The push arose from concerns about the increasing number of liability-management transactions that occur in distressed restructuring situations typically outside of bankruptcy where one party of creditors gains seniority over another. By adding CLO documentation specifying that that CLOs can participate in liability management restructurings, CLO managers sought to "level the playing field" with other non-CLO investors, Fitch says. 

The rating agency analyzed two such transactions and found that creditors participating in the new debt retained higher bid levels on their debt holdings than those that didn't--important if a manager wants to sell the debt.

We don't really think they need this new language providing the flexibility to participate in the examples we dove into.
Derek Miller, managing director, Fitch Ratings

In one example, Fitch points to two CLOs participating in restructured Mitel Networks debt that saw the average bid prices on their new holding in the high 60s over Libor, while a CLO that did not participate saw the market value of its existing exposure fall below 30. Creditors that did not participate in restructurings last year of Envision debt, the other Fitch example, were similarly disadvantaged.

While that outcome is unsurprising, the CLOs did not appear to require the more flexible language in their indentures to participate in the restructurings.

"The punchline is: We don't really think they need this language providing the flexibility to participate in the examples we dove into," said Derek Miller, managing director at Fitch, despite "a lot of effort and energy focused on negotiating these terms and focusing on this particular issue."

An example of restrictive documentation language, according to Christine Yoon, a senior director at Fitch and one of the report's authors, is that a CLO typically has eligibility criteria that requires new assets to be rated 'CCC-' or above. While participants in the CLO may want to be at the table to negotiate the restructuring, she added, the CLO manager may renounce the effort because the new debt fails to meet that threshold. 

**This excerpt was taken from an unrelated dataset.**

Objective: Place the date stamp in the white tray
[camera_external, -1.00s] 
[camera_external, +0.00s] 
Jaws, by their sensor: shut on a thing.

In the Mitel restructuring, the Fitch report says, CLOs were able to participate in the restructuring even without indenture language specifically allowing them to participate in liability management transactions by defining the investment in the new debt as an allowable transaction, such as a maturity extension. 

"Even those CLOs that didn't have the very specific language that we're seeing in new CLO documentation were still able to find some way to participate," Yoon said. 

Liability management strategies started raising concerns several years ago with capital restructurings by J. Crew, Serta Simmons and others. Nevertheless, the transactions still remain relatively limited. Yoon said that of the 25 defaults Fitch logged in 2022, just 28% of them fell into liability-management category, and among the 26 default events so far this year, only three.